In the current business cycle, the Treasury bond yield curve has rarely been flatter. The spread between 30s and 2s is a paltry 1.4% and the spread between 10s and 2s is a meager 0.8%.
Historically, the yield curve has been close to flawless as an expansion-contraction indicator. When a flattening curve dipped below ‘zero,’ the inversion foreshadowed seven out of the last 8 recessions.
However, the Federal Reserve’s creation of trillions in electronic dollar credits (a.k.a. “quantitative easing” or “QE”) alongside lengthy near-zero rate policy altered the predictive capability of the yield curve. For instance, the Fed has more recently bumped overnight lending rates up to 1%-1.25% on the shortest end. Yet economic and geopolitical uncertainty have been pressuring longer-term yields and sending them downward. Still, with shorter-term rates so low from the get-go, there may not be a hallowed moment when the spread between 10s and 2s hit 0% and subsequently usher in a recessionary environment.
On the flip side, few would declare that the flattening of the yield curve is signaling strength. It hurts bank profitability. Worse, it inhibits their willingness to lend. Business loans have been sinking in dramatic fashion.
Granted, a great deal of trouble may be concentrated in the beleaguered retail and energy sectors. Nevertheless, it certainly cannot be helpful that delinquencies are climbing.
If commercial and industrial loans (C&I) are stalling, perhaps the ‘confident’ consumer is picking up the slack. Not really. Credit cards and auto loans have been declining as well.

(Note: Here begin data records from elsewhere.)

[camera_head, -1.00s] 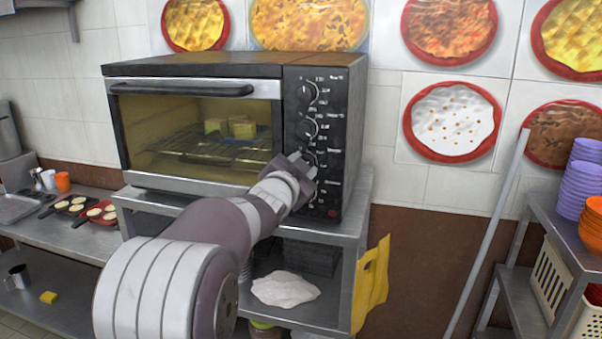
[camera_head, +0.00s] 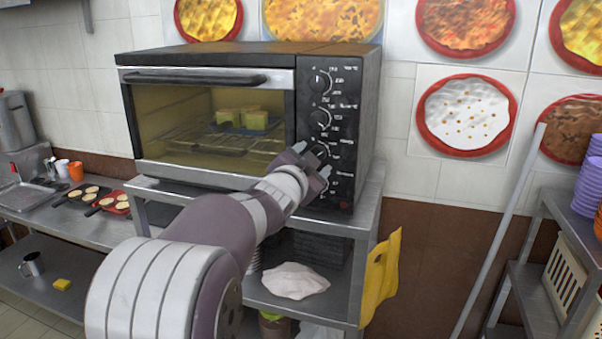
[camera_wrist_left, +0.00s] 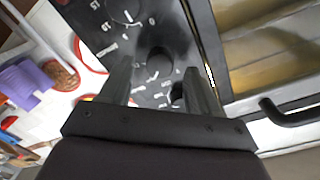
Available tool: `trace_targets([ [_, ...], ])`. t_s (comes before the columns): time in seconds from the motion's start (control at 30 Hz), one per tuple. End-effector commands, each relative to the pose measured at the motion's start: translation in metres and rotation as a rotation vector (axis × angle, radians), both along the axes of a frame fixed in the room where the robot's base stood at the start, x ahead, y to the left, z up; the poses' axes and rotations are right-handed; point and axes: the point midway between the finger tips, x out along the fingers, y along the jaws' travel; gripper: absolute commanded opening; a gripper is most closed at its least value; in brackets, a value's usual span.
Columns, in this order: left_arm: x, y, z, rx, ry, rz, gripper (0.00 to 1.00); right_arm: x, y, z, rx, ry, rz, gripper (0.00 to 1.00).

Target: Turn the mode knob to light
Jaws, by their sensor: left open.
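The oven (camera_head: 215,118) stands on a metal rack, with a black control panel (camera_head: 349,110) on its right side. Several knobs run down the panel in a column, including the top knob (camera_head: 320,82) and the second knob (camera_head: 320,119). My left gripper (camera_head: 312,160) is open at the lower part of the panel, its fingers around the third knob (camera_head: 319,150), which they partly hide. In the left wrist view, a round black knob (camera_wrist_left: 160,62) shows between the two open fingers. The labels are too small to read surely.
The oven door (camera_head: 212,110) is closed, with yellowish pieces (camera_head: 241,118) on a wire rack inside. A yellow cloth (camera_head: 381,278) hangs on the rack's right side. Pans (camera_head: 107,203) sit on the left counter. A pole (camera_head: 497,232) leans at the right.

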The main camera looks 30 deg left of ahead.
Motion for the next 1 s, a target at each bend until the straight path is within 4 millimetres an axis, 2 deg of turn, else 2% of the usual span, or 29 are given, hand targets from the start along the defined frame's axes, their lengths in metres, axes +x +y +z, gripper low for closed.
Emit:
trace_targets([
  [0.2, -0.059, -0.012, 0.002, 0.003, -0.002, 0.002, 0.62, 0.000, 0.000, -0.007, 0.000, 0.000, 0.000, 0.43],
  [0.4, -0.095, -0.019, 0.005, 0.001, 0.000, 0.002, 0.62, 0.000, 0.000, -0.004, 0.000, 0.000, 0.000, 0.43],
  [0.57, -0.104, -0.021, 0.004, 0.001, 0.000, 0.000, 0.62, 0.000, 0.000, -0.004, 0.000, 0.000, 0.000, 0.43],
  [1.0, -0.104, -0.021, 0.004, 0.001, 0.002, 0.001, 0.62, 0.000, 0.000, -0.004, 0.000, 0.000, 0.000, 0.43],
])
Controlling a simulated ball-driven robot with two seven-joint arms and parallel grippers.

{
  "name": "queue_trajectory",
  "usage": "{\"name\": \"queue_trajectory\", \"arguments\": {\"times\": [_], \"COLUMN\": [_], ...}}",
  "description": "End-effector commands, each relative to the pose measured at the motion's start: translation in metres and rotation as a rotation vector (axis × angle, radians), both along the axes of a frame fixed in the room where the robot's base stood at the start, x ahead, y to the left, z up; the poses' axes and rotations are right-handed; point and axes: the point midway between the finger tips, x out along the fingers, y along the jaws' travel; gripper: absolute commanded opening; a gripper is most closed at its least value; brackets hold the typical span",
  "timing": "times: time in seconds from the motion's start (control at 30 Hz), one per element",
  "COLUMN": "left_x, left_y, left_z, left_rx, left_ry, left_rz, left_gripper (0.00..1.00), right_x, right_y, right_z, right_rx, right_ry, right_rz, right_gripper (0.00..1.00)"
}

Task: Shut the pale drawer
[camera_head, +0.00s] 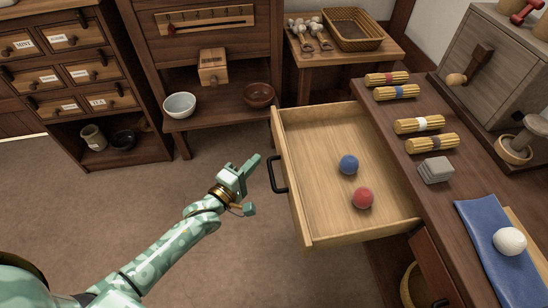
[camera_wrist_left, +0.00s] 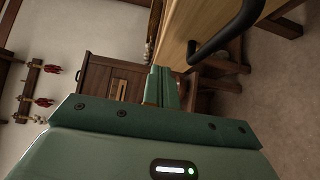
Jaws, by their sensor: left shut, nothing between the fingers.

Keep in mind, the central bank of the United States (a.k.a. “the Fed”) has not been genuinely concerned with its dual mandate of full employment and stable inflation. Since 2009, monetary policy leaders have been hell-bent on getting the investment community to remove their dollars from cash accounts and place them in assets like stocks, bonds and real estate. Prices on most market-based assets continue to hover near all-time highs with no regard for traditional valuation or credit cycle deterioration.